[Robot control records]
▬▬▬▬▬▬▬▬▬▬

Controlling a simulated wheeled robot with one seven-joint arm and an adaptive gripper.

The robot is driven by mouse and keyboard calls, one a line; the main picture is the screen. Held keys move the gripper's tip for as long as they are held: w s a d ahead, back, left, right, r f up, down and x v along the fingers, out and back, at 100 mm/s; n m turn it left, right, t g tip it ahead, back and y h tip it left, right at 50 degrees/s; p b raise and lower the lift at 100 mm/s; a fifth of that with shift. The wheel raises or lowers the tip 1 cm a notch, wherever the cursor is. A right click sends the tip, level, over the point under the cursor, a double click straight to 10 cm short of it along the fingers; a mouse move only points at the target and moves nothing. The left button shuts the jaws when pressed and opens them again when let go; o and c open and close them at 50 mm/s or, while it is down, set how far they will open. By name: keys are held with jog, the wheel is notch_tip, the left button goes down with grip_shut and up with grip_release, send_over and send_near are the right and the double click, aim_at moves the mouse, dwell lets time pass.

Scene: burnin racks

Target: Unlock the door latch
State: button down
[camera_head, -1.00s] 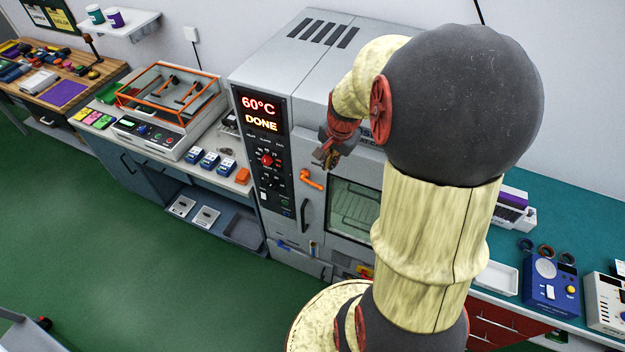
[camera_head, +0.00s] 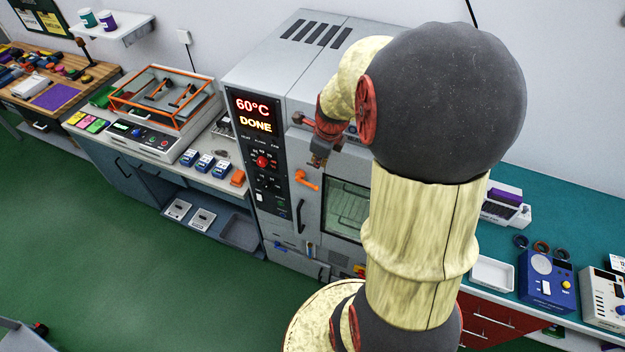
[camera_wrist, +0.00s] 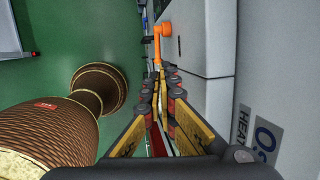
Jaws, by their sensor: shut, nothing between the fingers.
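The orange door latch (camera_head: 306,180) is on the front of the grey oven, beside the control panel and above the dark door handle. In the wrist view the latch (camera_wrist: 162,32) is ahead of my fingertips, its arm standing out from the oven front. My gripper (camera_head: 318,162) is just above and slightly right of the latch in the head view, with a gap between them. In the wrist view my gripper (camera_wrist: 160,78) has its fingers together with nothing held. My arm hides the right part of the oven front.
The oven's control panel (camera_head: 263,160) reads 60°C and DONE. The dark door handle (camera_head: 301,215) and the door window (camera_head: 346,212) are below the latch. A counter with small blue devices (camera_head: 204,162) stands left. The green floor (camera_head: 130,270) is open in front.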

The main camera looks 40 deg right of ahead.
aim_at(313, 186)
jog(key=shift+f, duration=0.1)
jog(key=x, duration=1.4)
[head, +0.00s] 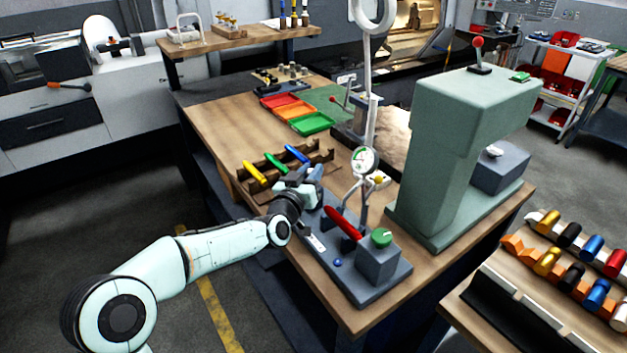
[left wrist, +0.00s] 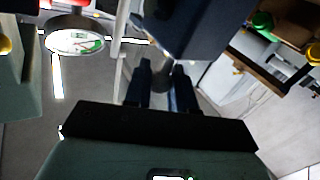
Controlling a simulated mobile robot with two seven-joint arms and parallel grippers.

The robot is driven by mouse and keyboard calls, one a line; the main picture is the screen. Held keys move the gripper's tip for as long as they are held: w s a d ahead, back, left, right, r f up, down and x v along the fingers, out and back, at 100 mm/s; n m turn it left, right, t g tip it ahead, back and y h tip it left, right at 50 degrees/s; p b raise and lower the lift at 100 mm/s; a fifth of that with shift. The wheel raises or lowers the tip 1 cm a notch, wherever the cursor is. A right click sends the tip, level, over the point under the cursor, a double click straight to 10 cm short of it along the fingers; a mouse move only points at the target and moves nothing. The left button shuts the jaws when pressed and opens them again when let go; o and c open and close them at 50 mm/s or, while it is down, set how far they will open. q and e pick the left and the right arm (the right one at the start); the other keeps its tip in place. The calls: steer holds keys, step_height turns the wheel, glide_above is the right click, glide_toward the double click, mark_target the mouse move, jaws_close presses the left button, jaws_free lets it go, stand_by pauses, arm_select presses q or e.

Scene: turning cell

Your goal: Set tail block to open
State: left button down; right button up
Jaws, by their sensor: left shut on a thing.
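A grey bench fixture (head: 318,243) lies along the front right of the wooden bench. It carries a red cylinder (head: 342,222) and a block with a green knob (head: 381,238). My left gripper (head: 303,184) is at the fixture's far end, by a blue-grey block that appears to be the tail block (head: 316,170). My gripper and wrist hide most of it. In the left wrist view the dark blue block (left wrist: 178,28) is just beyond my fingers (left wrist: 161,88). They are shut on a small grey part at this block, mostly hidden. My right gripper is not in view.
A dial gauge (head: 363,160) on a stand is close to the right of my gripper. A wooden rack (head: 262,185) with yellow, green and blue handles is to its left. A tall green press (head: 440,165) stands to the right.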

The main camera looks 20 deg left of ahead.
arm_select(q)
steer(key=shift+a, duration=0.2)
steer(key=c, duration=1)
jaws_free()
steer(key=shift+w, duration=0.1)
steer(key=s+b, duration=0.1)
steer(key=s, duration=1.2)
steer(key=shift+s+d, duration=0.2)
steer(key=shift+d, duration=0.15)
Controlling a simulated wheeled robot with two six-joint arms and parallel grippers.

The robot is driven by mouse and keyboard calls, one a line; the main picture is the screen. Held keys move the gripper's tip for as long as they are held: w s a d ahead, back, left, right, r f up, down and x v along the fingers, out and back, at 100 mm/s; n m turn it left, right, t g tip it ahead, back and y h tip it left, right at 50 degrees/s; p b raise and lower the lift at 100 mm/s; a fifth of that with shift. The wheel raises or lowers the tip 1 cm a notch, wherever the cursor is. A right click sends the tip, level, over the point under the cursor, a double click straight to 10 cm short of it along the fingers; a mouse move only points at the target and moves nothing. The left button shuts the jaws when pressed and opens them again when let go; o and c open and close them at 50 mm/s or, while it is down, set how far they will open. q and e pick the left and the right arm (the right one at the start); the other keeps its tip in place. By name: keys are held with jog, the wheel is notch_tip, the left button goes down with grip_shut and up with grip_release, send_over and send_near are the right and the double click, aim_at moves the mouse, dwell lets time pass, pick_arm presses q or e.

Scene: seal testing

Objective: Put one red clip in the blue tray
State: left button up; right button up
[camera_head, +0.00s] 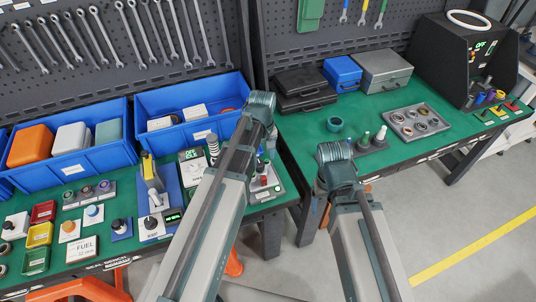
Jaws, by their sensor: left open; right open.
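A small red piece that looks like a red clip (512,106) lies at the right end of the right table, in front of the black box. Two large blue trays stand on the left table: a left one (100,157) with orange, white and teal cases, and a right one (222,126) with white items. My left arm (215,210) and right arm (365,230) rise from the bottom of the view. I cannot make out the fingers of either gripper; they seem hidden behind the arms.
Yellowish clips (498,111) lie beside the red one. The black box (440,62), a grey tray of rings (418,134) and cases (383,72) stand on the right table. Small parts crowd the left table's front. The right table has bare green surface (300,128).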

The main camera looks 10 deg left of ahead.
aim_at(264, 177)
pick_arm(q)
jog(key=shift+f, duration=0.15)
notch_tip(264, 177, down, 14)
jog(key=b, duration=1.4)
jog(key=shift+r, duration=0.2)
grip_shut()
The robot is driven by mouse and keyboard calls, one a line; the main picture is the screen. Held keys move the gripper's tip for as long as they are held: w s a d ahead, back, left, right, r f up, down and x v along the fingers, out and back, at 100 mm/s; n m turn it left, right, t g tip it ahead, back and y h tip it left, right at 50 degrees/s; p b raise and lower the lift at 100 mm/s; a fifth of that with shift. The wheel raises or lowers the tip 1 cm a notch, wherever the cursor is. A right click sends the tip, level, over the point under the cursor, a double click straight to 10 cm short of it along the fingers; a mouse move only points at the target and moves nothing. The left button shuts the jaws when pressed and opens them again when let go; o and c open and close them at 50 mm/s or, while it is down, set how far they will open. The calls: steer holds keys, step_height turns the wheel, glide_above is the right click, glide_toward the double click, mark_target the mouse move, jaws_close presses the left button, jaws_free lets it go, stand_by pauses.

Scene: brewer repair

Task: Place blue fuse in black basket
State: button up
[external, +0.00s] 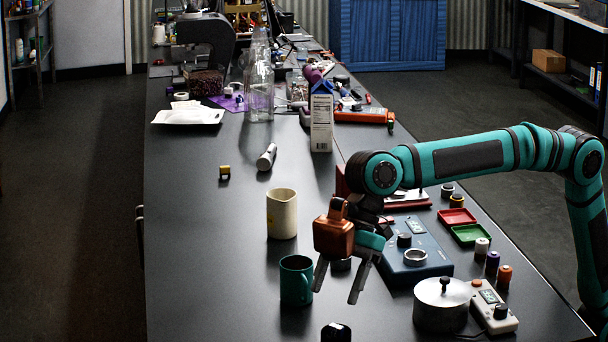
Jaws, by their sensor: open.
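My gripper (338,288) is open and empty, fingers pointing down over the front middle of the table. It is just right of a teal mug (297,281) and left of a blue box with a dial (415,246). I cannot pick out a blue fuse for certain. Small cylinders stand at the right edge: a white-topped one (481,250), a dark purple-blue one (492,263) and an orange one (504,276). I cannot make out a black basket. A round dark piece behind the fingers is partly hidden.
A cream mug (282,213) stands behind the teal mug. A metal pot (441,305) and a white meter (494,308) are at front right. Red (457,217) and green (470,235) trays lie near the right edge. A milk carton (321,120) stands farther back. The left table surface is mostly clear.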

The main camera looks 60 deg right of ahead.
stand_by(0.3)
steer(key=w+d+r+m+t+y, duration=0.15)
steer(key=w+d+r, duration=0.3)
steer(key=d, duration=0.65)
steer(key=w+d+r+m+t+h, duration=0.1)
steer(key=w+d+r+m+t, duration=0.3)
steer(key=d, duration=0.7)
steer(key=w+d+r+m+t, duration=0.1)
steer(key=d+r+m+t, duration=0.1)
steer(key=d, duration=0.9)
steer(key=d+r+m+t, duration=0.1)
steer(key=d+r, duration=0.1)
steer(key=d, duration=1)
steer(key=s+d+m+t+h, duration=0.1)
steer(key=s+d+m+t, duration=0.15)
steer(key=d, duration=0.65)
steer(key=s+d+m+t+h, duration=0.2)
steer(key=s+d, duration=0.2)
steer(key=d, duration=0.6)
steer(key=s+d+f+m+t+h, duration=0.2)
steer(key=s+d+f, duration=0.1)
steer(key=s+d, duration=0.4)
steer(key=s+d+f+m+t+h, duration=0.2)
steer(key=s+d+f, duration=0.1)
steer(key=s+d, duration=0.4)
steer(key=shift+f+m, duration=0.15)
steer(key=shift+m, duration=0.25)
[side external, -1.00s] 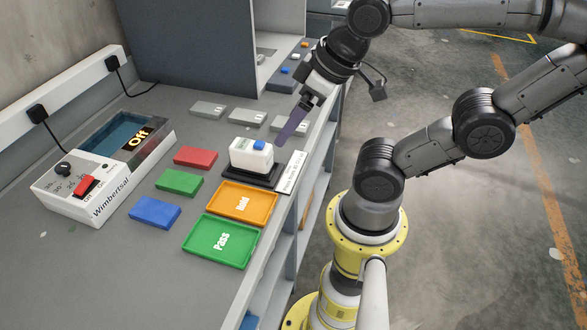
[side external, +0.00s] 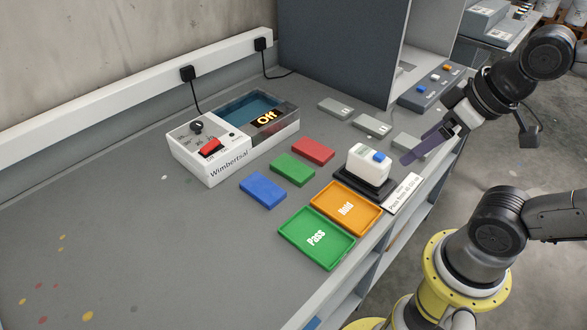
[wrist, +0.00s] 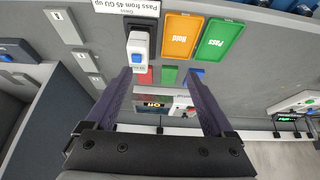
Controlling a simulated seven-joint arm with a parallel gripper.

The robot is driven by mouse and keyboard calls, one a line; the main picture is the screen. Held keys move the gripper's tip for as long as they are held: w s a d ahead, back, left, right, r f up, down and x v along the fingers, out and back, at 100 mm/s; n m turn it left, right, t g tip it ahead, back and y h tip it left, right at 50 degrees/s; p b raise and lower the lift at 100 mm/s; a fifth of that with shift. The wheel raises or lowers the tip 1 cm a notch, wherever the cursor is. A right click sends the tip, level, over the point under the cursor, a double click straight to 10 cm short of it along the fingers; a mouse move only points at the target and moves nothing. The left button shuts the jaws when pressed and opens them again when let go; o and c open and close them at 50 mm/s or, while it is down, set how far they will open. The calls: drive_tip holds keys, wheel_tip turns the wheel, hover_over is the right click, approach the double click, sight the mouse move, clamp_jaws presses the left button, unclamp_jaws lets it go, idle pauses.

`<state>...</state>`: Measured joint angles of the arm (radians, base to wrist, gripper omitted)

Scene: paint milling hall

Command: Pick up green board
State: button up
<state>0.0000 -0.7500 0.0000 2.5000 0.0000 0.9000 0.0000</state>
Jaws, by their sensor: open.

▬▬▬▬▬▬▬▬▬▬

*Problem to solve:*
Give only the number of lines in the entries above that contain the string "grippers".

*Output:*
2